- [INFORMATION SUPPLIED]:
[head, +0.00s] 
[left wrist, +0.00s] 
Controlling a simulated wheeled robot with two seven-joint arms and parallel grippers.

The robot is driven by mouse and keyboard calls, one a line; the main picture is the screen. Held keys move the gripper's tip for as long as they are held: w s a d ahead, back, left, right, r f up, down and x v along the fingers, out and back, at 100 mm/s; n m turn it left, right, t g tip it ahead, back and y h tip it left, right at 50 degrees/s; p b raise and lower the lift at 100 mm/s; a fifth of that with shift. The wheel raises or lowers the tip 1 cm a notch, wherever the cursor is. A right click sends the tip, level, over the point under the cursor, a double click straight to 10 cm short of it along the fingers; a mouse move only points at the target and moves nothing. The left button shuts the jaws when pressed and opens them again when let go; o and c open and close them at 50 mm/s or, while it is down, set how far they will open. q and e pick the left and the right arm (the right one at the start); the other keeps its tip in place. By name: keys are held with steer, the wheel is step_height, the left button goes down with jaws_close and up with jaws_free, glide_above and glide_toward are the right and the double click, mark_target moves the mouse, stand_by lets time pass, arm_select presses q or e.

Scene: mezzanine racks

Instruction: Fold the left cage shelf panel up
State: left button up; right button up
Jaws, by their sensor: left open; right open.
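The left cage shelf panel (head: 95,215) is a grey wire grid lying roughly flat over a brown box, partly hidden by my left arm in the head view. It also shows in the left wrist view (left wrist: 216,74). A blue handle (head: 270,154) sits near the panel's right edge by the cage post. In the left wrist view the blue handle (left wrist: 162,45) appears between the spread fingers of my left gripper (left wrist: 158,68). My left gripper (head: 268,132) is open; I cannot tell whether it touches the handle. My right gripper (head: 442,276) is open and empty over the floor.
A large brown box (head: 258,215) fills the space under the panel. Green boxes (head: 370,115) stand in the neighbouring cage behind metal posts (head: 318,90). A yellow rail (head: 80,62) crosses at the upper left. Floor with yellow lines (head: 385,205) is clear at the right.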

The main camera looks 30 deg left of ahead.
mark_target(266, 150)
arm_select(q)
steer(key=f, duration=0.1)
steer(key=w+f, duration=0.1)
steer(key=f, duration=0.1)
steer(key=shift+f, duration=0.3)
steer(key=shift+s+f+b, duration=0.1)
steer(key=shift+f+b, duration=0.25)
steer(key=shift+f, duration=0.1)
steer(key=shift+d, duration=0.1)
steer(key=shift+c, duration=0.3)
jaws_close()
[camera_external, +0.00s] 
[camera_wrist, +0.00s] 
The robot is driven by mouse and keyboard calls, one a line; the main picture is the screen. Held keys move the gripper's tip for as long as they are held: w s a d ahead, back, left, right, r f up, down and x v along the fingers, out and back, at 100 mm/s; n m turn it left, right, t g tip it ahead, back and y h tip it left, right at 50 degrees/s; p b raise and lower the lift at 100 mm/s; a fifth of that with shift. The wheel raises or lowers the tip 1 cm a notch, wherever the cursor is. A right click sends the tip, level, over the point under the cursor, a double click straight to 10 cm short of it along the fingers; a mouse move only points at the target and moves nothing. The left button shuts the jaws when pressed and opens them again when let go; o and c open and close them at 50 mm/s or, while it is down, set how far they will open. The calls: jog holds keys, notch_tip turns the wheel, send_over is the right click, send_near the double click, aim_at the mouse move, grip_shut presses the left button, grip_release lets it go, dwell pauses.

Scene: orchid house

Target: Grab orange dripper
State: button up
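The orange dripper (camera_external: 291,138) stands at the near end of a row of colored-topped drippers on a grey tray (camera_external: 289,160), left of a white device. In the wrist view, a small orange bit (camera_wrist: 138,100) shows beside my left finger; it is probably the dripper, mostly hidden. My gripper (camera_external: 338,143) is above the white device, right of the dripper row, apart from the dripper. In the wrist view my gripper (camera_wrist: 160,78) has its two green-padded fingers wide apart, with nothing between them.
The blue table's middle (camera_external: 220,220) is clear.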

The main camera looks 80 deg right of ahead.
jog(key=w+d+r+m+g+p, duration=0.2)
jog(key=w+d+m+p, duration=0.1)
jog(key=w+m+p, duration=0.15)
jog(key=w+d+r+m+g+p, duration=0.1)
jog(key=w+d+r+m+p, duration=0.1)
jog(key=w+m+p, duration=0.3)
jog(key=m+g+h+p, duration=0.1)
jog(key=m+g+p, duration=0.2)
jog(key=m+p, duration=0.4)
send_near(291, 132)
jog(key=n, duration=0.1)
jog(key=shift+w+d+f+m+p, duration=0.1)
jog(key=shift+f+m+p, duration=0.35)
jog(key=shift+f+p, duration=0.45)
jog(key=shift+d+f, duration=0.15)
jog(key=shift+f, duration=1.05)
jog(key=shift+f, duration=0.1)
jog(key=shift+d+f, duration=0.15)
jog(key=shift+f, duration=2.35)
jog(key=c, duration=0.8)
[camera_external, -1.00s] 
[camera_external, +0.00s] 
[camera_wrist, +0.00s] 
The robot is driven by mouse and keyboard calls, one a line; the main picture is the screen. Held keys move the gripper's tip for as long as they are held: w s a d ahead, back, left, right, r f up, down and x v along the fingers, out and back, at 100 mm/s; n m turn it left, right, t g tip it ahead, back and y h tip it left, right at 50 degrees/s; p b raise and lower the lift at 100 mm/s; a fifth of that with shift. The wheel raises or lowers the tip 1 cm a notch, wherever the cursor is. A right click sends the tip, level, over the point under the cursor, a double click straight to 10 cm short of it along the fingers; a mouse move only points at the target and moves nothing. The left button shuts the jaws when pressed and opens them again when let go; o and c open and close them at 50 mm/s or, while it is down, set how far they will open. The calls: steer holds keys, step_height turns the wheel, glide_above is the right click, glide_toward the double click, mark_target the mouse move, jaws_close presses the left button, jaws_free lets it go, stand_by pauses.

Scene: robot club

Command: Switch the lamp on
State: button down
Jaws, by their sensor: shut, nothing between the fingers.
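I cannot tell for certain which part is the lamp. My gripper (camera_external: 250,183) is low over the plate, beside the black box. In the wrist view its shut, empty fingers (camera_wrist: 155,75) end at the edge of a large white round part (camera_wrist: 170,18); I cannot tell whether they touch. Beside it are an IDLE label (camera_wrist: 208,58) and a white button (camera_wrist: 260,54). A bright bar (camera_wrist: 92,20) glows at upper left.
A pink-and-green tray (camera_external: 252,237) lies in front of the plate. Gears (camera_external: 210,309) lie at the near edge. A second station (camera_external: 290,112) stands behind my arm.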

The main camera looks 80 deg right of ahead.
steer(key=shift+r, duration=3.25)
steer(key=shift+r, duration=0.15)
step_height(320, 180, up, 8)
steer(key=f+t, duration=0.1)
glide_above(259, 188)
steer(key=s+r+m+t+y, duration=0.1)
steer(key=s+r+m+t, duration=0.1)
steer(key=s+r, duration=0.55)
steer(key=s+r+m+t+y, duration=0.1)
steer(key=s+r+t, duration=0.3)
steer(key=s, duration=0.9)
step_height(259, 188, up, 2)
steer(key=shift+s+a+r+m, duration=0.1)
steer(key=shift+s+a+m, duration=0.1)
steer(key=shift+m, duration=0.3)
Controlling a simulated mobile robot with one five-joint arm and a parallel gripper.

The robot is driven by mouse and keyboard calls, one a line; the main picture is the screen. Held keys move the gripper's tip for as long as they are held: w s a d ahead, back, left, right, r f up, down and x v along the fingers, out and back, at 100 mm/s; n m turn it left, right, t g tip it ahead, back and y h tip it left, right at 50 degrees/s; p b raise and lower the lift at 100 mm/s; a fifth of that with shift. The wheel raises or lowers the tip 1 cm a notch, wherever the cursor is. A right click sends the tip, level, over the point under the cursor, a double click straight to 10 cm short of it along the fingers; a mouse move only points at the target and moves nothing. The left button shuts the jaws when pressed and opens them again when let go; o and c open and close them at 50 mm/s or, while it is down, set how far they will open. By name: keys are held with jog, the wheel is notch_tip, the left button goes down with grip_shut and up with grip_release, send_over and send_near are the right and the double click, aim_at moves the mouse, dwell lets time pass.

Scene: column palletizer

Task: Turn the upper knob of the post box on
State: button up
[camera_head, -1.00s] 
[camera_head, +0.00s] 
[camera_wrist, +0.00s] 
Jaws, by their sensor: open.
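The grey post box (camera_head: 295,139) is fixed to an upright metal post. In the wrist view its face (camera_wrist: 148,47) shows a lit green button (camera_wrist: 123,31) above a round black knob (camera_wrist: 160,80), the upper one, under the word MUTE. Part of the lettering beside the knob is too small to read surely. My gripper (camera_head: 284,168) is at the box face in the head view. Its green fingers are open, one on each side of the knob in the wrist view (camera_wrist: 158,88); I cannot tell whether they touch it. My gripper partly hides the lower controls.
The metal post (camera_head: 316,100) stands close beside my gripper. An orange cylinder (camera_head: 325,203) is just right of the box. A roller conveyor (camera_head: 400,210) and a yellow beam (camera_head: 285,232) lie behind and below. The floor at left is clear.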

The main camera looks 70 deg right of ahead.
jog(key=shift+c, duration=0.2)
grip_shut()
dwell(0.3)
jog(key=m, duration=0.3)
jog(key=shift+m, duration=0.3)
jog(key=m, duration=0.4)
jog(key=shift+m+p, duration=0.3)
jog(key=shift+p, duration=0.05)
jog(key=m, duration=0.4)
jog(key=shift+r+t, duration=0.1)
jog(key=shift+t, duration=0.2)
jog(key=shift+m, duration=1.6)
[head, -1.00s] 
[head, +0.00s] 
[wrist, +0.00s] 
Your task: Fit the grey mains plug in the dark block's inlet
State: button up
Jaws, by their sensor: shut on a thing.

- [WRITTEN INSTRUCTION]: The word "simulated" appears in how many lines of the records? Give the number only.

- [SOLVED EXERCISE]: 2